**Exercise objective**
Within the records below, reproduce without change the lines from the line that has "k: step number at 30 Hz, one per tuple" through the line that has "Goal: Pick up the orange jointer", and only those.

═══ Data for this exercise ═══

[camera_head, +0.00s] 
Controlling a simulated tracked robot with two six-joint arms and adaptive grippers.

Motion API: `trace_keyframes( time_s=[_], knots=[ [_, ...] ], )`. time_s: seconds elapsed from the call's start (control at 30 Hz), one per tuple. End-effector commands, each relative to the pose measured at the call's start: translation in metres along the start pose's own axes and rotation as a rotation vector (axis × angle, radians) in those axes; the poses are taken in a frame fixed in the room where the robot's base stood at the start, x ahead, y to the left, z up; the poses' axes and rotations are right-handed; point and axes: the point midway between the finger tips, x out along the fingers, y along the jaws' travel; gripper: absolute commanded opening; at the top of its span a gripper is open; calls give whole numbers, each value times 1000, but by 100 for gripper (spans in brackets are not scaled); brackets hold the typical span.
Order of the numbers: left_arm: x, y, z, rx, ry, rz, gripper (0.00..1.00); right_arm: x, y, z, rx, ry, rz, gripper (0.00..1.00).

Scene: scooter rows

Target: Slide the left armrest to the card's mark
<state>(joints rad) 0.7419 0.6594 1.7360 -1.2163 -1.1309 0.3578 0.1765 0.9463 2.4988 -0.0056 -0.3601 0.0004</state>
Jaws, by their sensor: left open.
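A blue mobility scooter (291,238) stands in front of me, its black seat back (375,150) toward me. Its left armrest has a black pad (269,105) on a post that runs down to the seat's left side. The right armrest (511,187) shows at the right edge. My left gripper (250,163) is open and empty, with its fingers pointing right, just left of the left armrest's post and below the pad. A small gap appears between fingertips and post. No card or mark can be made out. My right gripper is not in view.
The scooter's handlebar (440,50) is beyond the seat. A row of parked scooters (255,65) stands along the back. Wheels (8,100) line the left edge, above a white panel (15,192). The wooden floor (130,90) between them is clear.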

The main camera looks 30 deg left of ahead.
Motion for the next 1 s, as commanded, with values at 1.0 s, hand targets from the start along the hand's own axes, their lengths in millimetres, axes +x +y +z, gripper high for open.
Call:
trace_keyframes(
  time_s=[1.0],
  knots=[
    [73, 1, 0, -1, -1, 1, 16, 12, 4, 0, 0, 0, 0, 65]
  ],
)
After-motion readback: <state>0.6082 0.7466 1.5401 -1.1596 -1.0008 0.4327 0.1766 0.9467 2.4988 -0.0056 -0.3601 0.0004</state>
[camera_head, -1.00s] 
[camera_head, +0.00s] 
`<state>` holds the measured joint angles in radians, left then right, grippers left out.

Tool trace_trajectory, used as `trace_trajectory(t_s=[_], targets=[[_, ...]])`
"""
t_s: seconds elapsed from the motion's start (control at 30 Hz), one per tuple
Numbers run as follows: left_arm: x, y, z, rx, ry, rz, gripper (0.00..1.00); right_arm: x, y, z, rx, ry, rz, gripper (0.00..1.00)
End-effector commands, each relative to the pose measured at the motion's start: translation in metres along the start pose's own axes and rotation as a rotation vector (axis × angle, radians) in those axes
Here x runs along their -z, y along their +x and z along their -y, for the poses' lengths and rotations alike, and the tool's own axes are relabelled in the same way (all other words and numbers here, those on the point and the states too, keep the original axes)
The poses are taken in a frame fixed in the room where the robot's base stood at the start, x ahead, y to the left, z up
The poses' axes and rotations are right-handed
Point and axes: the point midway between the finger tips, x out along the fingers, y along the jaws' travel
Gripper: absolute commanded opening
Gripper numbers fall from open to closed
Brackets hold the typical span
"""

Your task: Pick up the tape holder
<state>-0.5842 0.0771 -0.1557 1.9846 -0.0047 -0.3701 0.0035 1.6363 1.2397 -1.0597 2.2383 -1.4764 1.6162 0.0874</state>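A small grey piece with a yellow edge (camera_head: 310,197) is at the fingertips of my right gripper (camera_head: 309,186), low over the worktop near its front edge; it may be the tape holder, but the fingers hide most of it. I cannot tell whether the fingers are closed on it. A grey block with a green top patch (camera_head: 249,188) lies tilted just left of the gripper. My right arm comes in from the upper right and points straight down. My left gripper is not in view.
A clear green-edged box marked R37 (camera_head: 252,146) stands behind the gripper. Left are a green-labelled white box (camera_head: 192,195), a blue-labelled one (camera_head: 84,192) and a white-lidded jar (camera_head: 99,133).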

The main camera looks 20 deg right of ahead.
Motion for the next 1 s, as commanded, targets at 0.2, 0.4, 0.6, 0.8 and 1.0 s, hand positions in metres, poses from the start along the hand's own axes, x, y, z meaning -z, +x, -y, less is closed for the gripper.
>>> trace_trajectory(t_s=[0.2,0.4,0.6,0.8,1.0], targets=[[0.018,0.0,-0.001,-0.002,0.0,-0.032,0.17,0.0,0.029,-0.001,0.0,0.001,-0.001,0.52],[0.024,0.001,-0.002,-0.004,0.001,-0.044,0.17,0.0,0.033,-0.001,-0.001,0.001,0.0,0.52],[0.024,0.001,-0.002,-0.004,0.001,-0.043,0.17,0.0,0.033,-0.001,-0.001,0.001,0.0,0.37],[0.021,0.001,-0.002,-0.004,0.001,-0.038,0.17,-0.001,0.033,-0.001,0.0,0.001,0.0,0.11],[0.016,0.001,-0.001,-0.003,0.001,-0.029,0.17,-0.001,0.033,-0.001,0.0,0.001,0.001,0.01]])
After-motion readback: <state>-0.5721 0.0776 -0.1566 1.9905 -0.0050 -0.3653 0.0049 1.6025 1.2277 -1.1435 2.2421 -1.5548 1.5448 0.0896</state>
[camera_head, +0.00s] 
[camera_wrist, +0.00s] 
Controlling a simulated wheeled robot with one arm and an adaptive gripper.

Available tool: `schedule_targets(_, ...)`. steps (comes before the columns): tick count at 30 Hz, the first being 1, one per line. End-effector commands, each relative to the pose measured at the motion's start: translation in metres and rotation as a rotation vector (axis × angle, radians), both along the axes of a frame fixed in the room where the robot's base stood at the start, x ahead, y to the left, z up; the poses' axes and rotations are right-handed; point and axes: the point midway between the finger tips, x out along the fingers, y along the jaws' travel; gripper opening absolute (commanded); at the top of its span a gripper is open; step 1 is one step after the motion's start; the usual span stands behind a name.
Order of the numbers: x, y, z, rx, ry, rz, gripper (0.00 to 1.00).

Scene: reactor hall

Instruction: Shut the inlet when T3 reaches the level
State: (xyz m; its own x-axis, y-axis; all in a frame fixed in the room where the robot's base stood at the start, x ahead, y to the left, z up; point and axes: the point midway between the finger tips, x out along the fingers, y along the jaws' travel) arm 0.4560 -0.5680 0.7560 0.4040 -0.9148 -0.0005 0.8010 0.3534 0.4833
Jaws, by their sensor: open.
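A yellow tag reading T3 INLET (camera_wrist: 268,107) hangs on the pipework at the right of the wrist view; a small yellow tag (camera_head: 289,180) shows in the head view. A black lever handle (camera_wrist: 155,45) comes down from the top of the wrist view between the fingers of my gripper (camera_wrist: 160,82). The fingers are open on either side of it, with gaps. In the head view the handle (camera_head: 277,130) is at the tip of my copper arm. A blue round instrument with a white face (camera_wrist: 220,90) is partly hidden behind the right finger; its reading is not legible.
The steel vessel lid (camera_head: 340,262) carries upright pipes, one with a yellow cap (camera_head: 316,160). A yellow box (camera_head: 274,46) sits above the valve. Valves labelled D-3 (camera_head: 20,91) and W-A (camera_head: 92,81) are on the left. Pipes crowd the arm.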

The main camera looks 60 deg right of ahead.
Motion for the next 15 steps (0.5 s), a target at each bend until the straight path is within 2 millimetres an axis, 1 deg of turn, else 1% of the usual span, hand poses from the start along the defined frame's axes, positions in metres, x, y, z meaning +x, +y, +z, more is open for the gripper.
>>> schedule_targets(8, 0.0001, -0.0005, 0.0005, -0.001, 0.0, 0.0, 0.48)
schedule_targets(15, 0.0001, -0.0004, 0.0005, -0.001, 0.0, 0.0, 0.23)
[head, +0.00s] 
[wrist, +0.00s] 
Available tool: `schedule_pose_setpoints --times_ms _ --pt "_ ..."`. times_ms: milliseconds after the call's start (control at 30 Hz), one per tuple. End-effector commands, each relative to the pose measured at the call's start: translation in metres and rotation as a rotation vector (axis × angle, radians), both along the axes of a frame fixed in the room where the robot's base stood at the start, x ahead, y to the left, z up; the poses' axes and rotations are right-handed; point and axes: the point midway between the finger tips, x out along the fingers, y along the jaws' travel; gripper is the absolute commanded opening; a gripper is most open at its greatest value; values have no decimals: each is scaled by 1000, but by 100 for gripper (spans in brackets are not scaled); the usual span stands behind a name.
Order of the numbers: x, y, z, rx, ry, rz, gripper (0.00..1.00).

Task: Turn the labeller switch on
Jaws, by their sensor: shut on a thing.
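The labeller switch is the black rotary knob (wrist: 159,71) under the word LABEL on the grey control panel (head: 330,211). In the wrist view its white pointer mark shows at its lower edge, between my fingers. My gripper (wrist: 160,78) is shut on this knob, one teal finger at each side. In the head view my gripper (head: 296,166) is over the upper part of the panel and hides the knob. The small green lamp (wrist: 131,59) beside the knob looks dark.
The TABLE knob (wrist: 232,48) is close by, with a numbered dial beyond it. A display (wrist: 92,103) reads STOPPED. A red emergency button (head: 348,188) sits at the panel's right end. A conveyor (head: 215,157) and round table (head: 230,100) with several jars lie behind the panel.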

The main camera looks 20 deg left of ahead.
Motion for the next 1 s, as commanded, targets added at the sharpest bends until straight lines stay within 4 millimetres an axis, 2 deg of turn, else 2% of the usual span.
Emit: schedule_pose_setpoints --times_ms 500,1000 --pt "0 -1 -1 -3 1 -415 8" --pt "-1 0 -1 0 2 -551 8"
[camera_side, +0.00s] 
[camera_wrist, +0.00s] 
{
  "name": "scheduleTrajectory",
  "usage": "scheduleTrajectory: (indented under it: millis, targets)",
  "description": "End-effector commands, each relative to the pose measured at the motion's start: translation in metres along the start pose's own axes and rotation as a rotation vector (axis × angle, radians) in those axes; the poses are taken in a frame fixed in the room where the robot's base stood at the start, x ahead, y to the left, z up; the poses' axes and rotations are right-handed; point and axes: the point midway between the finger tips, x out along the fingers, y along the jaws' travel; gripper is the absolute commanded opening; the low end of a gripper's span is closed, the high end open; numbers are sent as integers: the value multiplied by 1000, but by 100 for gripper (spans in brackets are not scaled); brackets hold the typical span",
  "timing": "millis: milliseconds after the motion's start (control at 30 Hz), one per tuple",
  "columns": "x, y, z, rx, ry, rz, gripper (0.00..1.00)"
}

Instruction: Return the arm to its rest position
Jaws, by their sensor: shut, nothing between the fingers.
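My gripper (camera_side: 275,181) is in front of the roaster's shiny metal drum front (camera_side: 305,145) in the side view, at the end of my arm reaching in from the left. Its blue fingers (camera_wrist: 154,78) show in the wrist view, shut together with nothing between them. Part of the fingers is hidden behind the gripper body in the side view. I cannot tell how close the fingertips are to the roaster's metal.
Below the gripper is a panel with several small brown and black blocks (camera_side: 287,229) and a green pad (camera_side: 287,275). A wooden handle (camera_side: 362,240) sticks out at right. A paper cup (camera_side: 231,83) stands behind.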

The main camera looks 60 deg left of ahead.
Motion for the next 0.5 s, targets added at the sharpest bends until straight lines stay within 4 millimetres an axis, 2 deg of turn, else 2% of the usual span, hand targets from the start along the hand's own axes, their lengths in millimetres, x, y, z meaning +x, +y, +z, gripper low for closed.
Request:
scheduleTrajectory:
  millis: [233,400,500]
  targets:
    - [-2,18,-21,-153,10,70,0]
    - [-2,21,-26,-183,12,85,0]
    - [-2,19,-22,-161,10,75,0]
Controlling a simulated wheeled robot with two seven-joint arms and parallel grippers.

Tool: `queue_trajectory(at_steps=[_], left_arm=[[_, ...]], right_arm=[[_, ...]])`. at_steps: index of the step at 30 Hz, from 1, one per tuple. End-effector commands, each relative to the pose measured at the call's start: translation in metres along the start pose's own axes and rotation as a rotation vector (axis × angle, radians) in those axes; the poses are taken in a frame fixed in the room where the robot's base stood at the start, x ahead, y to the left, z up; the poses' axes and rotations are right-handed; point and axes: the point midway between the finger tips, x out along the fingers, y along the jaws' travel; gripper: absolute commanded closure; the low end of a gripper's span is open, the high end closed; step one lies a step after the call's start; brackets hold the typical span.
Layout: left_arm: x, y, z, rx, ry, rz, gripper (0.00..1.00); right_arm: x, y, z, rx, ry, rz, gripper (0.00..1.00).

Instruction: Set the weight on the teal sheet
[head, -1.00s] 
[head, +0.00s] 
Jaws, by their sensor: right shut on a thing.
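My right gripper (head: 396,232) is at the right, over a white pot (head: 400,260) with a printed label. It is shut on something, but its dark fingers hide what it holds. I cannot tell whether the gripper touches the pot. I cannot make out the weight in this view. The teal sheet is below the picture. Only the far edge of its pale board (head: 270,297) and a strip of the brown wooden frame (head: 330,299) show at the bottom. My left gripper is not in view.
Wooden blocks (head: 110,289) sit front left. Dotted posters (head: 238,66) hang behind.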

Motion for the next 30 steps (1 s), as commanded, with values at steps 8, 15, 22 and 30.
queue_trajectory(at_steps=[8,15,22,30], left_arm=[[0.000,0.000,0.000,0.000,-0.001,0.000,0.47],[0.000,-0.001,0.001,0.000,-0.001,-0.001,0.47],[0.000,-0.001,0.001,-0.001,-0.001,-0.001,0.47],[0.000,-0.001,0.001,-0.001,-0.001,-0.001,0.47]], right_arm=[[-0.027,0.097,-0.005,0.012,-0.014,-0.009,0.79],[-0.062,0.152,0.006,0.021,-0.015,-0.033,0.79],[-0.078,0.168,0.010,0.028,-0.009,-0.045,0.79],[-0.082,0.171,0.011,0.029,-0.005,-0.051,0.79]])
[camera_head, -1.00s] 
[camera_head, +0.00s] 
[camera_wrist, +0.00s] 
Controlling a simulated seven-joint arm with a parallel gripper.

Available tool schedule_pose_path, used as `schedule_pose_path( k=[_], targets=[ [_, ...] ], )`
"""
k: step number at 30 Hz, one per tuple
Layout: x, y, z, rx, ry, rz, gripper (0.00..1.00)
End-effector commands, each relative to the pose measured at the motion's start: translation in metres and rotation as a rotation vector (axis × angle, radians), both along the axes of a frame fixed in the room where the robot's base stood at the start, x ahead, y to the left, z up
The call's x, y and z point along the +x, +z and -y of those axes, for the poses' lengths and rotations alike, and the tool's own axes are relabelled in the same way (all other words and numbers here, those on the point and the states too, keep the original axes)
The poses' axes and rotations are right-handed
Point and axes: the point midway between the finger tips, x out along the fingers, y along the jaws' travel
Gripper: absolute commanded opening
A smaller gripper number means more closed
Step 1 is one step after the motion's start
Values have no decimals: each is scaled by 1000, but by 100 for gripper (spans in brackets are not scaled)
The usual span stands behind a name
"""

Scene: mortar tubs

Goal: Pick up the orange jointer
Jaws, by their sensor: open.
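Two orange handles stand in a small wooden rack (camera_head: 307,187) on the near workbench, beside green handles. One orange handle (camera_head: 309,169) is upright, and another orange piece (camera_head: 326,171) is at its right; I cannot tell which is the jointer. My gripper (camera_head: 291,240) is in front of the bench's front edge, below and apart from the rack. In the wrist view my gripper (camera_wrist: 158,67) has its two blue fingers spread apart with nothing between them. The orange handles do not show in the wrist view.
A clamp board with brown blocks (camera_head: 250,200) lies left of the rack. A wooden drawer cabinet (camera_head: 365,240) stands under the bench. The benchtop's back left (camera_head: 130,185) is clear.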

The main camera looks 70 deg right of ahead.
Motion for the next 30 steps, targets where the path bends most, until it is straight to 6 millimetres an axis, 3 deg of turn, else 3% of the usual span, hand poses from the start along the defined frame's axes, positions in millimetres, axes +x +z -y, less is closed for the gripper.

═══

**Final result**
k: step number at 30 Hz, one per tuple
Layout: x, y, z, rx, ry, rz, gripper (0.00..1.00)
End-effector commands, each relative to the pose measured at the motion's start: translation in metres and rotation as a rotation vector (axis × angle, radians), both along the axes of a frame fixed in the room where the robot's base stood at the start, x ahead, y to the left, z up
The call's x, y and z point along the +x, +z and -y of those axes, for the poses' lengths and rotations alike, and the tool's own axes are relabelled in the same way (all other words and numbers here, those on the point and the states too, keep the original axes)
The poses' axes and rotations are right-handed
Point and axes: the point midway between the finger tips, x out along the fingers, y along the jaws' travel
Gripper: absolute commanded opening
A smaller gripper number means more closed
Step 1 is one step after the motion's start
Values have no decimals: each is scaled by 1000, but by 100 for gripper (spans in brackets are not scaled)
The usual span stands behind a name
"""

Scene: mortar tubs

Goal: Pick up the orange jointer

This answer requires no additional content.